See What See?
See cock ah see?
That’s Manglish [Malaysian English, or Mangled English] for : Whatcha looking at yer creep! to all my international readers.
As I was enjoying my dinner [mm, food. See, I DO eat!], I noticed a woman at the table next to me continually glancing my way to steal glances at me.
First time she does that, I consider the fact that I may look familiar to her. Second, third, fourth, fifth, sixth yada yada time, I start to get a little annoyed. Creeped out even. Here’s a woman in her late 30s or early 40s whom I DO NOT know, looking at me eating food. I muttered to my mum “Fucking bitch at the next table is staring at me!”. Yeah, we swear a LOT in my family.
By the end of my meal, I got so FED UP of her attempting to discreetly stare at me [epic fail, as I caught her every. time. ], I positioned myself at a 90º angle so that I could see her. Yes, uncomfortable for me and I dripped food every where like a toddler, but I needed to eat in peace.

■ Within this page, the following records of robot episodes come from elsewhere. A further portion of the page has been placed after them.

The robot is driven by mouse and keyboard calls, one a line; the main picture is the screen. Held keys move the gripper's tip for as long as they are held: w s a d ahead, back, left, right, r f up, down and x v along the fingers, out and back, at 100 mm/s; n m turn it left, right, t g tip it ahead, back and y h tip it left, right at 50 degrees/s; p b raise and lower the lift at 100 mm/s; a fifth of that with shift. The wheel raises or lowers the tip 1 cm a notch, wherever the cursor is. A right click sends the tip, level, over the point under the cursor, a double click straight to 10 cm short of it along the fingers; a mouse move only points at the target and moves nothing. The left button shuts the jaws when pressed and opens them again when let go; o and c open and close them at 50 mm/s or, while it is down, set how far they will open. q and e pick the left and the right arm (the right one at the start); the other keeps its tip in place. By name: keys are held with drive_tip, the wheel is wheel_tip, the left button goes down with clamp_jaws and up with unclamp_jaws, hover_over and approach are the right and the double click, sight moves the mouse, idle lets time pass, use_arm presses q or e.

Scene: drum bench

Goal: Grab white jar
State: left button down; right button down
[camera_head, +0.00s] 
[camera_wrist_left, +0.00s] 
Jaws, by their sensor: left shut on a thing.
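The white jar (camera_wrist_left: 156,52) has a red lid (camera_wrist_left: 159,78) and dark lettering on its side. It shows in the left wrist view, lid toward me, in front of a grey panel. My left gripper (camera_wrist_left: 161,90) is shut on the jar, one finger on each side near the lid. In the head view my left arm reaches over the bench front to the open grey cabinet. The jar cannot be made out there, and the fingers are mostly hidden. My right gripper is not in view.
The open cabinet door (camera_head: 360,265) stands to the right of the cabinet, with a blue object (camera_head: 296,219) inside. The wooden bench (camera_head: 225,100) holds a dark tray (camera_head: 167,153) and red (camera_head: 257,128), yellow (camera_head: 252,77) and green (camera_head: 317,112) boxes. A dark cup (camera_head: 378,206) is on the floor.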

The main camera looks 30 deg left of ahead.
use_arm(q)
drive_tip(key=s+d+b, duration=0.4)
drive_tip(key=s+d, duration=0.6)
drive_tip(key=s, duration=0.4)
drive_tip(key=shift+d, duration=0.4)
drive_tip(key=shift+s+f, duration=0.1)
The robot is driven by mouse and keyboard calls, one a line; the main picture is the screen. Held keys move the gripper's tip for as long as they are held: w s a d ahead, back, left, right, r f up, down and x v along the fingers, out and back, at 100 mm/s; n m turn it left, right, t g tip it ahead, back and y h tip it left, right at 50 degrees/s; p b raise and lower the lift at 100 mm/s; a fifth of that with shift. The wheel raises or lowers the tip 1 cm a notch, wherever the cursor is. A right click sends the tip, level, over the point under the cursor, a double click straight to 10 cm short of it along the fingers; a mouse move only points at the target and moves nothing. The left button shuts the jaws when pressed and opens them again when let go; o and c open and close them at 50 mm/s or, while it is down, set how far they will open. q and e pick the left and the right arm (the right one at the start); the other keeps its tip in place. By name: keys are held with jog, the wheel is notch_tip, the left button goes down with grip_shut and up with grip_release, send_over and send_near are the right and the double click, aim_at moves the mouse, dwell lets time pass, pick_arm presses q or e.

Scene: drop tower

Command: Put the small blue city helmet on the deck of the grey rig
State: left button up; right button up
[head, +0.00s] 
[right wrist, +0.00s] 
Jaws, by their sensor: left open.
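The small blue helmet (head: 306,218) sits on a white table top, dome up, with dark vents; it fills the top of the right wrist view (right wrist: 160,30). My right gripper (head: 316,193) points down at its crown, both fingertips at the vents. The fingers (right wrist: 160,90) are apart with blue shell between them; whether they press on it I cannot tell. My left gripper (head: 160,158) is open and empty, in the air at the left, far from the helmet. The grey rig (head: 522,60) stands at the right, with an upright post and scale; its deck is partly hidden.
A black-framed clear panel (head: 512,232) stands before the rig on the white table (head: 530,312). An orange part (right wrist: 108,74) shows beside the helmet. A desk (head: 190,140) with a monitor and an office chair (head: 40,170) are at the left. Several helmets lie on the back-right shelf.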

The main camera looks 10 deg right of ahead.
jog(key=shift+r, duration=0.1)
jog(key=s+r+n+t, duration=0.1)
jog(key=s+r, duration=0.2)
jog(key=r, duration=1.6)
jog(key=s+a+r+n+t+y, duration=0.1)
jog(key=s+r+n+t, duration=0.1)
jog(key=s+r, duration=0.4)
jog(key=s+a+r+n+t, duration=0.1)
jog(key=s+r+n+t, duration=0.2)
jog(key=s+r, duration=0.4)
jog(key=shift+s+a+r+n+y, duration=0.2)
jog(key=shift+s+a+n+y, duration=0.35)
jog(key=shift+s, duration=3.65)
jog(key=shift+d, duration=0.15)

Stupid cow still tried to look at me. What the FUCK is her problem?! A quick check revealed that I had 2 ears, 2 eyes, 2 nostrils, 2 hands, 2 legs, so really, why was she looking at me like a sideshow freak?
It could be because my hair’s so short, I’m wearing shorts and a slightly baggy tee, that I look like a boy. Maybe she thinks that I’m my mum’s 13 year old toyboy who’s undergoing gender reassignment as from certain angles you can catch a hint of bosom. But whatever it is, if she is going to stare, I will give her something to stare at [did HER MOTHER not teach her not to stare?!].
So as I left the table, I put on my lowest voice and announced to half the restaurant :
My tits are damn sore today!
Whilst giving my twins a good boob lift [for added dramatic flair, nonetheless]. I shouldn’t call them twins, for they resemble grapes instead of grapefruits.
It worked, for she gaped at me and I sauntered out the restaurant.
Righty, today’s Bikram practice [before I get carried away and talk about boob jobs and boob lifts and have someone come along and say I should love my boobs la di da – oh here I go again!] :
Lock the damn knee. Lock the damn knee. Lock the DAMN knee, even in tulandandasana! Erik said that if my knee’s locked, my leg wouldn’t fly up too high and correcting me would be easier.
That and I need to seriously work on keeping my knee locked throughout every posture in the standing series [except for… awkward, garurasana, etc].
Off to bed. Can’t type straight.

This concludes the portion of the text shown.